In other global regions the hottest GT variant is sold alongside less performance-focused Cee’d models, and while there are no plans to bring the full range here, KMAu senior product manager Jeff Shafer said the door had not yet closed.
“Our main focus is on Cerato and that’s been a really consistent focus for us over the last six or eight months and I think that’s showing now in the fact it’ s making some moves in the marketplace,” he said.
“That’s the car that we really want to make work. Having said that, Pro_cee’d still gets good press and we are really proud of what it represents and I wouldn’t say never.” Kia’s best seller so far this year is the Cerato, which has risen 54.9 per cent to 4082 registrations. This puts it ahead of big names such as the Ford Focus, Nissan Pulsar, Mitsubishi Lancer, Honda Civic and Subaru Impreza, but well behind the mechanically related Hyundai i30 which has found 10,280 homes over the same period.
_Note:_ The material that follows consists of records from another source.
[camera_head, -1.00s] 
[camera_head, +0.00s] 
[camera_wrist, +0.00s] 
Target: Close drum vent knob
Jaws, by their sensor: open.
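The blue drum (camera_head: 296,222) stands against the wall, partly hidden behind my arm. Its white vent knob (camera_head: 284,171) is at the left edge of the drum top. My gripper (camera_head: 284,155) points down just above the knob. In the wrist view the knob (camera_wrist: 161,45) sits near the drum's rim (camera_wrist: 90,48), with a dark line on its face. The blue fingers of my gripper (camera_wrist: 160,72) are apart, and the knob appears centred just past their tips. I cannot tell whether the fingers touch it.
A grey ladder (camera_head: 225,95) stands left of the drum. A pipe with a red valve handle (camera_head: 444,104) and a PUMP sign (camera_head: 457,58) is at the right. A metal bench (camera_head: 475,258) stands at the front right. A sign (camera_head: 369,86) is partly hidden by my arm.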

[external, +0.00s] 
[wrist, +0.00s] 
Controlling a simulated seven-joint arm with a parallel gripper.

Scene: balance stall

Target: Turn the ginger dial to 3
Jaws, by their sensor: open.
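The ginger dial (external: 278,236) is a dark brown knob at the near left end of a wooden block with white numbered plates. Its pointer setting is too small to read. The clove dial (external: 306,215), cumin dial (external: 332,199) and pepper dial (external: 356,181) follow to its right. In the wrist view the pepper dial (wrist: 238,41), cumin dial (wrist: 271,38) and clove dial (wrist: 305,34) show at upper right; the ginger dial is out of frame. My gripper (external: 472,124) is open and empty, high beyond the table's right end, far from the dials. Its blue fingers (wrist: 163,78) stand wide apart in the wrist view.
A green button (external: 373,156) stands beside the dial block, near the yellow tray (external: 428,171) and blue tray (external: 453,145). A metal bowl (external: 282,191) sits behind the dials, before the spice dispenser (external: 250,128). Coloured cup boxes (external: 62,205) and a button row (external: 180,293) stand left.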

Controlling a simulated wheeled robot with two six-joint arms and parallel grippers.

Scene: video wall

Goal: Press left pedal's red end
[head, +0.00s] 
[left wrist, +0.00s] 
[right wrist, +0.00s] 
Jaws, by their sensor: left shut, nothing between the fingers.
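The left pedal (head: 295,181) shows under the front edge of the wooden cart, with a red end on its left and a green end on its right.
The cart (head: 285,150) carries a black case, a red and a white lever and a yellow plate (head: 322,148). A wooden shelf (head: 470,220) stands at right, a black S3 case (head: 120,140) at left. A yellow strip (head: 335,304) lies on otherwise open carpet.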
In the light-car segment, the Rio continues to attract healthy numbers with 2396 sold so far this year, but despite a minor mid-life update arriving back in January, Kia’s baby is down 28.2 per cent as it faces competition from newer rivals including the Mazda2 and Honda Jazz.
The Rio is once again trumped by its Hyundai counterpart, the i20, which has more than doubled the Kia’s result with 6100 shifted this year.
In the SUV stakes, Hyundai’s ever-popular ix35 has found 7620 homes this year compared with the 3247 Sportages that were sold during the same period, but the soon-to-be-replaced Kia is up by 20.9 per cent year to date.
The Sportage sits in the sub-$60,000 mid-size SUV category according to official VFACTS sales figures, while the ix35 is the best seller in the sub-$40,000 small SUV segment, however when the larger Tucson arrives to replace the ix35 later this year it will compete in the same segment as the Kia.
Following the launch of the all-new version earlier this year, the Carnival has rebounded by 34.8 per cent in 2015 and at 1085 sales is now sitting just 17 units behind the segment-leading Honda Odyssey in the sub-$60,000 people-mover segment.